Under what circumstances, for example, is it right to curtail press freedom in order to protect the right to privacy, or vice versa? The same balance is being sought between the right of citizens to data privacy and government demands for access to personal information to fight crime, terrorism, and so on.
 Freedom of speech is a fundamental democratic liberty. It is a necessary protection against abuses of power and cover-ups of wrongdoing by public officials. It was never more effectively displayed than in the Watergate investigation, which brought down Richard Nixon in 1974.
So it is no surprise that press freedom is the freedom that authoritarian governments are keenest to curtail. Indeed, provided they can sufficiently muzzle the media they can even allow (relatively) free elections, as in Putin’s Russia. With the press heavily shackled in large parts of the world, freedom of speech is still a worthy slogan.
 But one can have too much press freedom. Over the years, the tabloid press has become increasingly intrusive, claiming the right not just to expose corruption and incompetence in high places, but to titillate readers with scandalous revelations about the private lives of the famous. What started off as entertaining gossip about royalty and film stars has burgeoned into a massive assault on privacy, with newspapers claiming that any attempt to keep them out of the bedroom is an assault on free speech.
 The issue has just been tested in Britain’s High Court. In March, Britain’s leading scandal sheet, The New of the World published an “exclusive” front page story, under the headline “F1 BOSS HAS SICK NAZI ORGY WITH 5 HOOKERS.” It told how Max Mosley, President of the Federation Internationale de 1’ Automobile (FIA, the body that oversees world motoring and racing) and son of the former British fascist leader, Sir Oswald Mosley, had, two days earlier, taken part in a sadomasochistic “orgy” with a “Nazi theme” in a private apartment in London. The story was accompanied by photographs taken clandestinely by one of the women in cooperation with the News of the World, which readers were invited to download from the paper’s Web site.
 Max Mosley admitted participating in this (not illegal) happening, but sued the News of the World for breach of privacy; the newspaper argued that it was in the “public interest” that Mosley’s sexual activities be disclosed. The presiding judge, Mr Justice Eady, rejected the newspaper’s defense, and awarded Max Mosley £60,000 ($115,000) compensation for the invasion of his privacy, the highest damages so far given for a complaint brought under Article 8.
 There is a curious aspect to Eady’s judgment. He rejected the News of the World’s “public interest” defense, because he found no evidence that the sadomasochistic party had a “Nazi theme.” This implies that had there been a Nazi theme, it could have been legitimate to publish it, given Mosley’s position as F IA president.
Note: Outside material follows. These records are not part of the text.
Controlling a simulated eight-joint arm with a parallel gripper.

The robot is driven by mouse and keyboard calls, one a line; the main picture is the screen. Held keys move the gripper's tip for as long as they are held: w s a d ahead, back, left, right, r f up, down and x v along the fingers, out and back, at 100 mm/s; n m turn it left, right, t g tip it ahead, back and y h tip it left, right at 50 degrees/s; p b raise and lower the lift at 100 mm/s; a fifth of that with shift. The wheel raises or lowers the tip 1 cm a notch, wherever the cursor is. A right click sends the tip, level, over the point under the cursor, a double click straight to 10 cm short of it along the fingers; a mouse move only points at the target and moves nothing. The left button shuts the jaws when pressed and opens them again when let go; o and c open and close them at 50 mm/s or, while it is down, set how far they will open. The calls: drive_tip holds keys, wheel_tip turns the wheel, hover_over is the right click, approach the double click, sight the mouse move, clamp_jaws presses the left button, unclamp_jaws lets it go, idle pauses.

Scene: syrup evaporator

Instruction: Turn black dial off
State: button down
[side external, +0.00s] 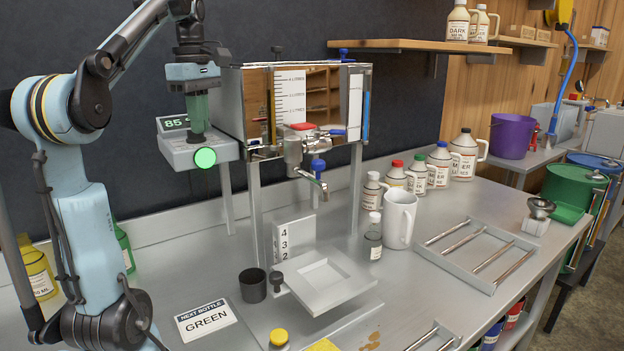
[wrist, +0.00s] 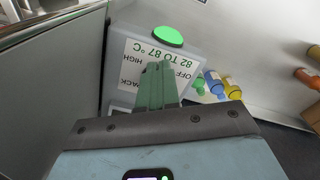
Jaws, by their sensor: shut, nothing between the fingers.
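My gripper (side external: 197,131) points down at the top of a grey control box (side external: 183,154) with a round green light (side external: 205,158) on its front. Its fingers are shut with nothing between them. In the wrist view the fingers (wrist: 158,70) lie across the box's label (wrist: 135,68), which reads "82 to 87 °C", "HIGH", "OFF" and "PACK". The green light (wrist: 160,37) is just beyond the fingertips. Contact cannot be told.
A steel evaporator (side external: 300,100) with a tap stands right of the box. A black knob (side external: 276,279) is beside the numbered white stand (side external: 294,240). A black cup (side external: 252,285) and a "GREEN" sign (side external: 206,320) are in front. Bottles (side external: 437,165) stand farther right.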

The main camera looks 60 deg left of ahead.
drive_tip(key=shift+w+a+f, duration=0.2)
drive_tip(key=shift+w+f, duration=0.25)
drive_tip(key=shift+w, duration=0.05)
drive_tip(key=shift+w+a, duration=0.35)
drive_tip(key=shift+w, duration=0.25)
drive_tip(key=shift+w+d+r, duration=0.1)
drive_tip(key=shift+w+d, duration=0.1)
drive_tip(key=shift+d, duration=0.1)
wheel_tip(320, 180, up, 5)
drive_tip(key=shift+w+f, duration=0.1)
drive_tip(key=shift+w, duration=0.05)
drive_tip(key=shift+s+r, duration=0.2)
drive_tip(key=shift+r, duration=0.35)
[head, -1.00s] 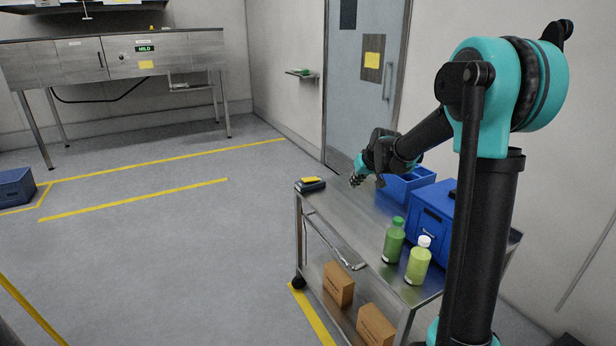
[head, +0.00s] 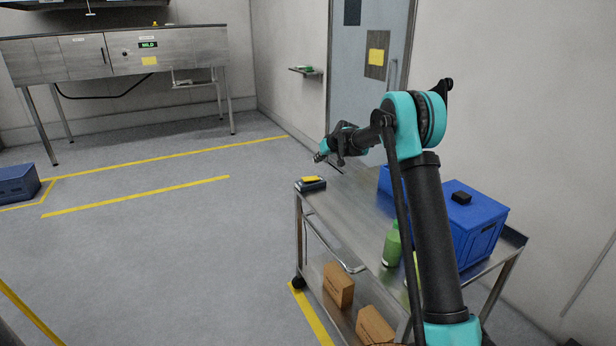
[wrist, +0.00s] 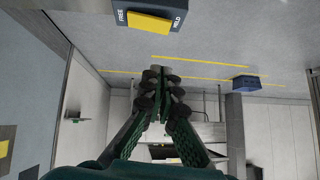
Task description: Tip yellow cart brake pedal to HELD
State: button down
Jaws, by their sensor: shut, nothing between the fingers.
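The yellow brake pedal (head: 312,179) sits on a dark blue block (head: 312,187) at the cart's far left corner. In the wrist view the yellow pedal (wrist: 150,23) is at the top edge, with FREE lettered at its left end and HELD at its right end. Which way it is tipped I cannot tell. My gripper (head: 319,157) is shut and empty, above and a little beyond the pedal in the head view and apart from it. In the wrist view my closed fingers (wrist: 161,78) point up, below the pedal in the picture.
The steel cart (head: 345,214) carries a blue box (head: 476,228) and a green bottle (head: 392,246), partly behind my arm. Cardboard boxes (head: 338,284) stand on its lower shelf. The floor left of the cart is open. A wall shelf (head: 306,71) is behind.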

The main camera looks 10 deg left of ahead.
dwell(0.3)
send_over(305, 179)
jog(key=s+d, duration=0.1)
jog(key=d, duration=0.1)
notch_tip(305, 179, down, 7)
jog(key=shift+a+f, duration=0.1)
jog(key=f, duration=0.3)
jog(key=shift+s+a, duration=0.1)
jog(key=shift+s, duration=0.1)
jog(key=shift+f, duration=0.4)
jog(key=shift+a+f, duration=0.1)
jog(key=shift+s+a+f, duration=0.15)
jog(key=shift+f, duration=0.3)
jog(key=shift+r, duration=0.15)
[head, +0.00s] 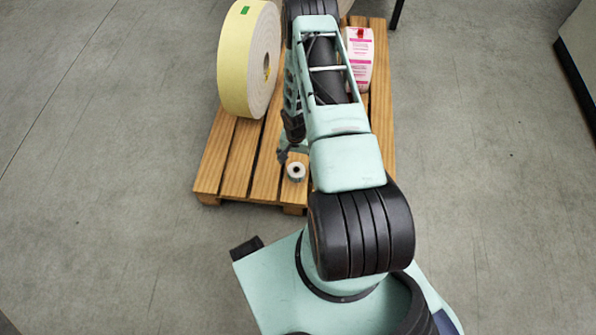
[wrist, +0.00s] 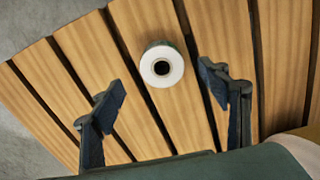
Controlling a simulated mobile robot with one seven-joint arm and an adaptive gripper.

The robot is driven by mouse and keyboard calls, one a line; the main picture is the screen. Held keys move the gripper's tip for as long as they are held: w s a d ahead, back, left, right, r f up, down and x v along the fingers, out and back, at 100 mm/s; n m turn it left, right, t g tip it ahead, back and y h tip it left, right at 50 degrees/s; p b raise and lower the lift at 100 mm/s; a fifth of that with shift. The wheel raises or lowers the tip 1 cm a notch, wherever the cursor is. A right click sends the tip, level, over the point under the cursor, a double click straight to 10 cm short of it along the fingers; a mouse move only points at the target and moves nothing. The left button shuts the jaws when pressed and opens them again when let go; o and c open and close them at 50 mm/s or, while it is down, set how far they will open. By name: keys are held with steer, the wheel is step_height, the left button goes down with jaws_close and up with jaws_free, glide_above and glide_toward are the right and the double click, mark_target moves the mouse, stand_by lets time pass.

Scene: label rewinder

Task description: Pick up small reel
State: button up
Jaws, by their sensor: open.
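The small reel (head: 296,171) is white with a dark core hole and sits near the front edge of the wooden pallet (head: 234,165). In the wrist view the small reel (wrist: 162,67) shows its white end face, with a dark green side behind it. My gripper (wrist: 160,85) is open, one finger to the left of the reel and one to the right. The reel appears between and slightly beyond the fingertips, with no visible contact. In the head view my gripper (head: 285,150) is partly hidden by my arm, just behind the reel.
A large yellow roll (head: 244,60) stands on the pallet at the back left. Grey floor around the pallet is clear. A dark-based cabinet (head: 580,60) is at far right.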

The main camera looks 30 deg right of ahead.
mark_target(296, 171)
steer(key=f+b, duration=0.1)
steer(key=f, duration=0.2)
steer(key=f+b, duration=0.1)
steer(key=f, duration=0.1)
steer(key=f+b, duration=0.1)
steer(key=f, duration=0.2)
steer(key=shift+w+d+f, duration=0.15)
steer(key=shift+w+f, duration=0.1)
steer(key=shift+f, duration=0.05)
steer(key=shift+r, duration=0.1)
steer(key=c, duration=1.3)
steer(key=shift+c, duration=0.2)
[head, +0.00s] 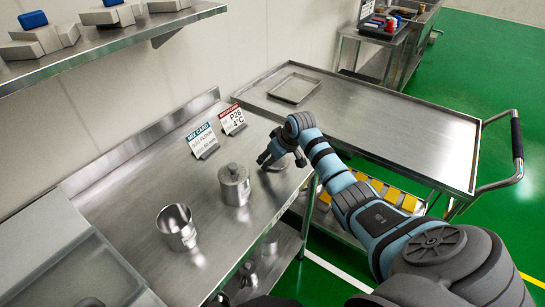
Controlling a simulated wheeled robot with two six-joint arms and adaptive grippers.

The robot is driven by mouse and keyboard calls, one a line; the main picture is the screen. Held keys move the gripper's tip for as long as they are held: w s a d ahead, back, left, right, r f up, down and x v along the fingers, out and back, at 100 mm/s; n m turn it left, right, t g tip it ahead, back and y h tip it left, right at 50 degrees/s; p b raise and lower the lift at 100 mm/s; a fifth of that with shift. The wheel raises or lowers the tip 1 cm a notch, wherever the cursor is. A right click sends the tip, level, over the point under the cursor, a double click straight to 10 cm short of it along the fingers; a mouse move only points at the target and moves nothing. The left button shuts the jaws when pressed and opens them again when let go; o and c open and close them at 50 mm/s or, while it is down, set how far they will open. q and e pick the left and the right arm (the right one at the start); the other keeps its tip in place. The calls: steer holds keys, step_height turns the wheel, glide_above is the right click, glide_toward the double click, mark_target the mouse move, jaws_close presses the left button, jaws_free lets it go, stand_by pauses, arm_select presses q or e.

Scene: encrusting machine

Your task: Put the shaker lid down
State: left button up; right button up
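My right gripper (279,159) is low over the right end of the steel bench, with its fingers spread and pointing down. A small round grey metal piece, apparently the shaker lid (276,167), shows under and between the fingers at bench level. The fingers partly hide it, and I cannot tell whether they touch it. An open steel cup (178,229) stands upright on the bench to the left, with no lid on it. A steel canister with a knobbed lid on top (235,185) stands between the cup and my gripper. My left gripper is out of view.
Two cards, a blue-topped one (202,141) and a red-topped one (232,120), stand behind the canister. A steel cart (400,130) with a shallow tray (295,88) is at the right. A shelf (110,38) overhangs the upper left. The bench front is clear.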

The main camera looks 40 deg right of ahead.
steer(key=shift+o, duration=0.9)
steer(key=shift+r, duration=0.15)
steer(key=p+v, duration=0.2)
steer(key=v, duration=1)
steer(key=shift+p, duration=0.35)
But surely the particular nature of Mosley’s private fantasies is irrelevant to the case. It is hard to see why I am less entitled to privacy because I am turned on by a Nazi uniform than I would be if I were excited by a pair of knickers.
What Eady’s judgment did accomplish was to highlight the crucial distinction, necessary for all clear thinking about privacy, between what interests the public and what is in the public interest. So how can this distinction be made effective?
France has a privacy law that explicitly defines both the scope of privacy and the circumstances in which the law applies. By contrast, in Britain it is left to judges to decide what the “right to privacy” means. There is a natural fear that specific legislation designed to protect privacy would muzzle legitimate press inquiries. At the same time, it is widely acknowledged (except by most editors and journalists) that a great deal of media intrusion is simply an abuse of press freedom, with the sole aim of boosting circulation by feeding public prurience.
A law that curtails the abuse of press power while protecting its freedom to expose the abuse of political power would be difficult, but not impossible, to frame. The essential principle is that the media should not be allowed to pander to the public’s prurience under cover of protecting the public interest.
What famous people—indeed ordinary people, too—do in private should be off limits to the media unless they give permission for those activities to be reported, photographed, or filmed. The only exceptions would be if a newspaper has reasonable grounds for believing that the individuals concerned are breaking the law, or that, even if they are not breaking the law, they are behaving in such a way as to render them unfit to perform the duties expected of them.
Thus, a pop star’s consumption of illegal drugs may be reported, but not his or her sexual habits (if they are legal.) The private life of a politician may be revealed if it is expected to have consequences for the way the country is being governed; that of a top executive of a public company if it may affect the returns to shareholders.
This should be the only “public interest” defense available to a media outlet that is sued for invasion of privacy. The media might become a bit drearier, but public life would be far healthier.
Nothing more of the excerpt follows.